You may have noticed that lists of ‘stuff’ are fast becoming the lifeblood of the internet. Look no further than the wild success of Buzzfeed, go-to haunt of procrastinators the world over (don’t try to tell me you’ve never found yourself deeply fascinated by the 24 ultimate postgraduate fails, or the 11 best Game of Thrones actor selfies, or the 39 cutest mashed-potato-eating animals while you’re supposed to be essay writing).

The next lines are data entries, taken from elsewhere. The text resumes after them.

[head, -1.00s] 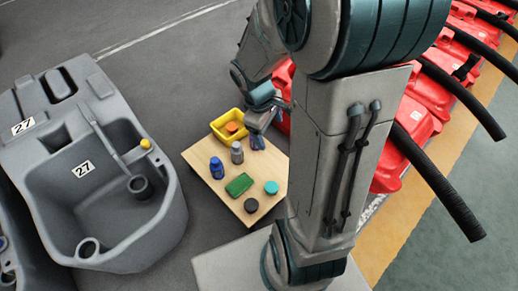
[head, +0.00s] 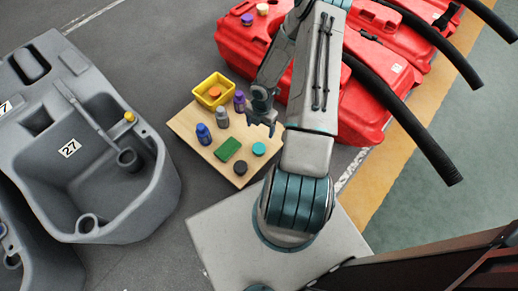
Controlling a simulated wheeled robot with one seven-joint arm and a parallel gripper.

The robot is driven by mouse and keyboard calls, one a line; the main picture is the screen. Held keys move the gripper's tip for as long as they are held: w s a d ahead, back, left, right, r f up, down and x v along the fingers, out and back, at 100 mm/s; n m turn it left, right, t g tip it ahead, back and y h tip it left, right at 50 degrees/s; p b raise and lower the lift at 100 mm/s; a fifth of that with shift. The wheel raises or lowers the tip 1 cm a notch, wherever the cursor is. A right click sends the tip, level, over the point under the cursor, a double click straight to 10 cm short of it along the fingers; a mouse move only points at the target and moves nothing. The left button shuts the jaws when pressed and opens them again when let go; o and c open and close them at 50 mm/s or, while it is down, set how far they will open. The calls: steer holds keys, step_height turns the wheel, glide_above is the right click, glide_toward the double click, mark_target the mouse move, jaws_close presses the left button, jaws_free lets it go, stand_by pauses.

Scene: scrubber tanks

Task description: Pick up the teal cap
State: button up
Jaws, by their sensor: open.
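The teal cap (head: 259,149) is a small round disc lying on the right part of a light wooden board (head: 193,139). The teal cap is fully in view and apart from the gripper as far as I can see.
A dark cap (head: 240,168), a green block (head: 228,149), a blue bottle (head: 204,134), a grey bottle (head: 222,117) and a purple bottle (head: 240,101) share the board. A yellow bin (head: 206,80) holds an orange item. Grey tanks (head: 140,205) stand left, red tanks (head: 360,115) right.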

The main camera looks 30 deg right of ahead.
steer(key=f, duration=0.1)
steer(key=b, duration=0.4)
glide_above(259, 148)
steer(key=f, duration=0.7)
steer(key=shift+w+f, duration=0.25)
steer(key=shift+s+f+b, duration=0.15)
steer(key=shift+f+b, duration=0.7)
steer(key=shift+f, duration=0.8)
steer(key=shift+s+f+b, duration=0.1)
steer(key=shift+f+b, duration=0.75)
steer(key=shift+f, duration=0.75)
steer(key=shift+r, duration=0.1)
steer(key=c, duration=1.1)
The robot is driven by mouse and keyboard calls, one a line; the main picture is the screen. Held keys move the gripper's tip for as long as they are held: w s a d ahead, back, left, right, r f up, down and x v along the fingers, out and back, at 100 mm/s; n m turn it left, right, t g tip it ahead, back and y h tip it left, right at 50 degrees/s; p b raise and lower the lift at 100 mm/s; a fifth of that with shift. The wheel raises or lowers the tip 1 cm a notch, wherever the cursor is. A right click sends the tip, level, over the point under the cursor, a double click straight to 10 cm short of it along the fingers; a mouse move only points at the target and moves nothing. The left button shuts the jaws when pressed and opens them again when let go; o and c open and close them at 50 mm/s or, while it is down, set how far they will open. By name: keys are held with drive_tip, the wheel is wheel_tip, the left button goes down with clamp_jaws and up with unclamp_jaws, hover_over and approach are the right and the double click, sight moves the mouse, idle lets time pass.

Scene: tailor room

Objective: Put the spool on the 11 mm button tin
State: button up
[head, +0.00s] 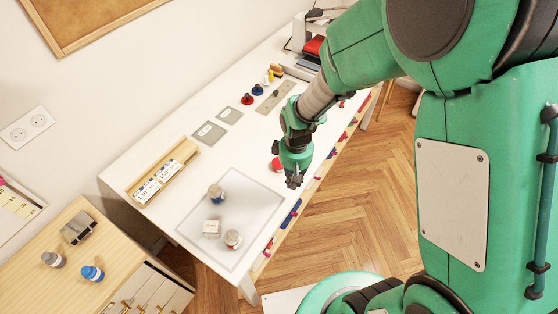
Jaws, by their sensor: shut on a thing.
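My gripper (294,182) points down over the front part of the white table, to the right of the pale mat. It is shut on something small and dark at its fingertips, too small to identify as the spool. A round red thing (276,164) shows just left of the gripper, partly hidden by it. No 11 mm label is legible, so I cannot tell which is the button tin.
Red (247,99), blue (257,89) and yellow (269,76) pieces stand farther back near a grey-beige strip (275,96). Two grey plates (208,133) and a wooden card rack (163,174) lie along the wall side. A wooden cabinet (62,245) stands at lower left.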

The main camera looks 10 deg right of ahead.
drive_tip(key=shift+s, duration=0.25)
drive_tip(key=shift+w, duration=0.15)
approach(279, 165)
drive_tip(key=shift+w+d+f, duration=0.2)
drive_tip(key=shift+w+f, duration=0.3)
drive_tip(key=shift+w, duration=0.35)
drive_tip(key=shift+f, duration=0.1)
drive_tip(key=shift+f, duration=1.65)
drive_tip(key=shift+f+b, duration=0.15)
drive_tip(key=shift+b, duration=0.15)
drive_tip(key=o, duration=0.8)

So I thought I’d get in on the trend during this brief space of freedom, after essays and before I get stuck into my dissertation. This is a subjective list, by no means exhaustive, just outlining a few fantastic things I have done over the last couple of weeks to de-stress after the mania of essay deadlines.

1) Obligatory post-hand-in pub jaunt with coursemates, ideally with a cute animal in attendance (mashed potato optional). Rule number one: you DO NOT talk about essays. We chose our regular Eng Lit MA haunt, the Pen and Wig, on Park Grove. Jonathan brought Sabrina the Sausage (adorable mini Daschund) who joined in the celebrations.

dogdrinkingpub

2) Eurovision Song Contest drinking games (Ok, this was not technically after essay hand-in date, but a welcome and deserved break the weekend before). I invented a drink to facilitate this activity, mixing cinnamon whisky liqueur with ginger beer (henceforth known as The Ginger Dragon).

3) Kite flying. For people, like me, who went many years without having flown a kite since childhood, you have to try it again. It is one of the best feelings in the world. It clears your mind, it lifts your soul. Here is a picture of me kite flying by way of a demonstration. Yes, that is a smiley frog on my kite. Cheerful cartoon animals definitely add to the experience.

Kite-flying

4) Have a bonfire. I’m not suggesting you burn your books or essay notes – you might need them again one day! Marshmallows are, however, fundamental to the effectiveness of this activity.

5) Grow something. Digging your hands into a bag of compost, watering and watching something grow, is very relaxing, battles with tyrannical greenhouse-dwelling spiders notwithstanding. Despite the fact that my track record with gardening suggests that everything I touch dies, I am soldiering on and trying again with three varietals of tomatoes (Pomodoro Plums, Black Russian, and Yellow Peardrop, for anyone who’s interested).

grow something

6) Cook an elaborate three course dinner for no one but yourself, while listening to loud funk and soul. For a really good de-stress I would recommend paella for the main event.

7) Read a book totally unrelated to your degree. My book of choice was Nick Harkaway’s wonderful debut novel, The Gone Away World.

8) Walk out along Worm’s Head (Rhossili, Gower). This serpentine outcrop of rock is accessible for just two and a half hours before and after low tide before the sea cuts you off from the land. You clamber over jagged rocks and climb up hilly crags, dare to traverse Devil’s Bridge, watch for seals and seabirds and race the incoming tide. The view from the very end is spectacular, and the ‘outer head’ could be the edge of the world. I challenge anyone to feel stressed staring out from Worm’s Head.